Even if the trademark were registered before the domain name, there’s no justification for awarding a generic domain name like this to the complainant.
This decision is an example of what’s wrong with UDRP. If you ever wonder why companies file “long shot” UDRP cases, it’s because they know they can occasionally get lucky like this. The downside of losing a case as a complainant is just your legal and filing costs.
This kind of practice puts a lot of domains in danger. Some kind of action needs to be taken against panelists by a group or organization supported by domainers to avoid this kind of decisions. Every time these go unpunished, the number of such decisions is likely to rise. Can’t the panelist be sued by an organization, maybe on behalf or in cooperation with the parties losing such generic domains with no valid reason. Even if there is a trademark, it is clearly a generic name. This means something like this can happen to any generic name holder.
Mr. Triana is from Colombia. Ironically, Testosterone.co is on sale.
What is alarming IMO is the assessment by the panelist that there is no legitimate use of the domain by the respondent. It seems that ANY use other than web use – even if the domain is used, for example, as a mail server or an FTP server – is grounds for “bad faith”. In other words: always set up a web site even if you don’t offer anything via the web.
That is indeed an extraordinarily lame decision.
Also quite interesting is the fact that “web services” and the use of “www” seems to be relevant.
The respondent was asked to provide evidence of using the domain, and he replied “We do not and have never had any services associated with the DNS name http://www.testosterone.com. We use the domain for things other than web services.”
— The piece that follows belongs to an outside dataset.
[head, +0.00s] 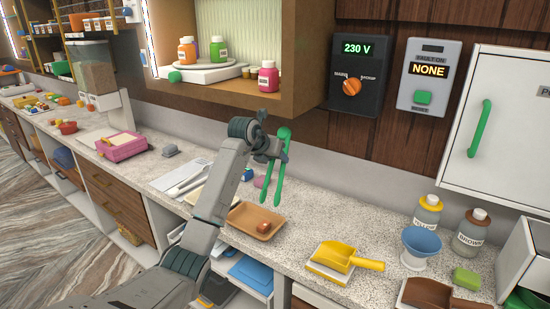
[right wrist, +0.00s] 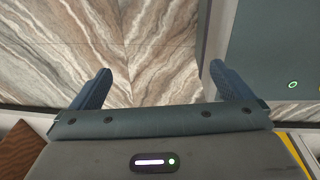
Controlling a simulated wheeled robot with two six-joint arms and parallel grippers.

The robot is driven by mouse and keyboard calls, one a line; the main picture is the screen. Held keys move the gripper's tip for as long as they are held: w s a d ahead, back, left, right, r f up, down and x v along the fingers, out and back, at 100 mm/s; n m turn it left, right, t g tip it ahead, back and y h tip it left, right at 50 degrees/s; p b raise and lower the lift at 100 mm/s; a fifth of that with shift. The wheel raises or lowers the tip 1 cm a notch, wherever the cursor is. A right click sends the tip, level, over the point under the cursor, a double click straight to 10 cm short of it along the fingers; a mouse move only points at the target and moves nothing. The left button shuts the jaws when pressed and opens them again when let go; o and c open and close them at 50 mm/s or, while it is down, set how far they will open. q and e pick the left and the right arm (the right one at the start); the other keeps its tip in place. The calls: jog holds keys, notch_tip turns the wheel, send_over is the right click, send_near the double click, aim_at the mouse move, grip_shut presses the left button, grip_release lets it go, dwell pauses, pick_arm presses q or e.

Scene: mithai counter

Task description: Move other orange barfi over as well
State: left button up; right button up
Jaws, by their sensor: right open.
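My left gripper (head: 270,152) is above the counter and appears shut on green tongs (head: 266,182), whose two legs hang down. Below them is a brown tray (head: 243,222) with a small orange-brown sweet (head: 264,228) in it, probably a barfi. The tong tips are above the tray's far side, apart from the sweet. A pale tray (head: 204,195) lies left of it, partly hidden by my left arm, so its contents are unclear. No other orange barfi can be made out. My right gripper (right wrist: 160,92) is open and empty, over the striped floor in the right wrist view.
A yellow scoop (head: 345,258), blue funnel (head: 422,243) and bottles (head: 427,213) stand to the right. A pink box (head: 122,147) is to the left. The counter between tray and scoop is clear.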

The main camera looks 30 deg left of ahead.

And the panelist seems to have found against him partly for that reason.
I wonder whether the “www” was a factor there. It certainly looks like it.
I’m disgusted with this horrible decision! Everyone who reads this should voice their opinion on t-nation.com’s forum.
On the other hand, the rightful owner of the domain did little to “fight” for the domain it appears. What’s wrong with this guy? This is his property, and he should have fought tooth and nail to save it. Instead, he came across as lazy after reading the decision.
This is troubling.
Absolutely shocking. It gives hope to any company who want to acquire a valuable generic domain by filing a frivolous complaint. It needs to end soon!
Fernando Triana and Monsterops, LLC just kicked the domain owner in the nuts.
Payback is now a very justified action by the domain owner.
Also, Fernando Triana should lose his job doing UDRP cases. This is the worst UDRP decision I have ever heard of….or at least can remember. It’s scary how moronic decisions like this can be handed out on anyone’s domain property.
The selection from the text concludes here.